More photos. It looks like these have been flow tested & marked:
Looks like combustion chamber sizes
Doh! Of course, otherwise those would be some damn low flow numbers.
And there is the Special stamp. Probably are Bill's work. If I can find his number I will ask him what his take is on these heads. They would be great on a period correct (LOL) street engine. You could have some fun jacking up some car show judges because nearly all of them would be clueless. The FOMOCO cast into the rectangle would give them fits. Noticed one other thing about them, they don't have the multiple exhaust mounting bolt holes that would allow using the horizontal bolt pattern cast iron free flowing manifolds used in Fairlanes and Comets. Verticle bolt holes mean they were intended to match full size car manifolds or the snake nest headers in a GT40. A set of inline carbs up top would ruin their day.

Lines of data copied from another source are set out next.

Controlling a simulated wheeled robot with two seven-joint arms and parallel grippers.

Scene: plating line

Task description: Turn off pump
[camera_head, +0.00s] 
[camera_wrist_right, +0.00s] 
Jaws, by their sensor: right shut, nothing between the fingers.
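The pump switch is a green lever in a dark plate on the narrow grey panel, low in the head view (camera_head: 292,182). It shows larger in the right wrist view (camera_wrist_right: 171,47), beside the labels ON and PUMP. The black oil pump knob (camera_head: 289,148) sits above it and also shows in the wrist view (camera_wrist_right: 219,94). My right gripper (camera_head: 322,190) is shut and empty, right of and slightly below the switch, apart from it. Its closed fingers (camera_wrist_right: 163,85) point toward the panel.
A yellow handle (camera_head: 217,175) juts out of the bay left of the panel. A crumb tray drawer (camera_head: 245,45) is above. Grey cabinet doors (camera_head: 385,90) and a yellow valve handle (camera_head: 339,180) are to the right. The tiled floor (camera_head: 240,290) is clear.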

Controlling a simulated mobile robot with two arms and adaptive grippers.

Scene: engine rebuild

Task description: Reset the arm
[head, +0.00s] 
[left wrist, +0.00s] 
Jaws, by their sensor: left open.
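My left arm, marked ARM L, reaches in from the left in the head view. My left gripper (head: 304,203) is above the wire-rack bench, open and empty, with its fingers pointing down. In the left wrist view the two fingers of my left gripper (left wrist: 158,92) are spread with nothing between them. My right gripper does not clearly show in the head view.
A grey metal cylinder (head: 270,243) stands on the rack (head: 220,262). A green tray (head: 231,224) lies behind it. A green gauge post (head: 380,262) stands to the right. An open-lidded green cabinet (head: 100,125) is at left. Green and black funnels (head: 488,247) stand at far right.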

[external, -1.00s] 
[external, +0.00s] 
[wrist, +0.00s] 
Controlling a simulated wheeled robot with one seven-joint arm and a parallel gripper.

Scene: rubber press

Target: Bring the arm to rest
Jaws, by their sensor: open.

From the other guy. I'm wondering if you two guys should get together to talk about the old days? It seems like you guys could answer any questions about many things.
In '65 , Bill Coon was a Ford employee , not a Ford engineer capable ( then) of having heads cast. His friends called him the "dumpster diver" . To his credit he "scrounged" enough "junk" parts to put together a cammer to replace the High Riser in his '57 Thunderbird drag car. It was one of the first "private" cammer powered cars. His was running before many of the Drag Team members got one! He had nothing to do with the GT40 cylinder head project. The lead engineer IIRC was Joe Balcerowiec (sp) or Joe B as he was called.
Hillbilly, would you be interested in talking to this guy on the other forum? He said he's interested. PM me if so.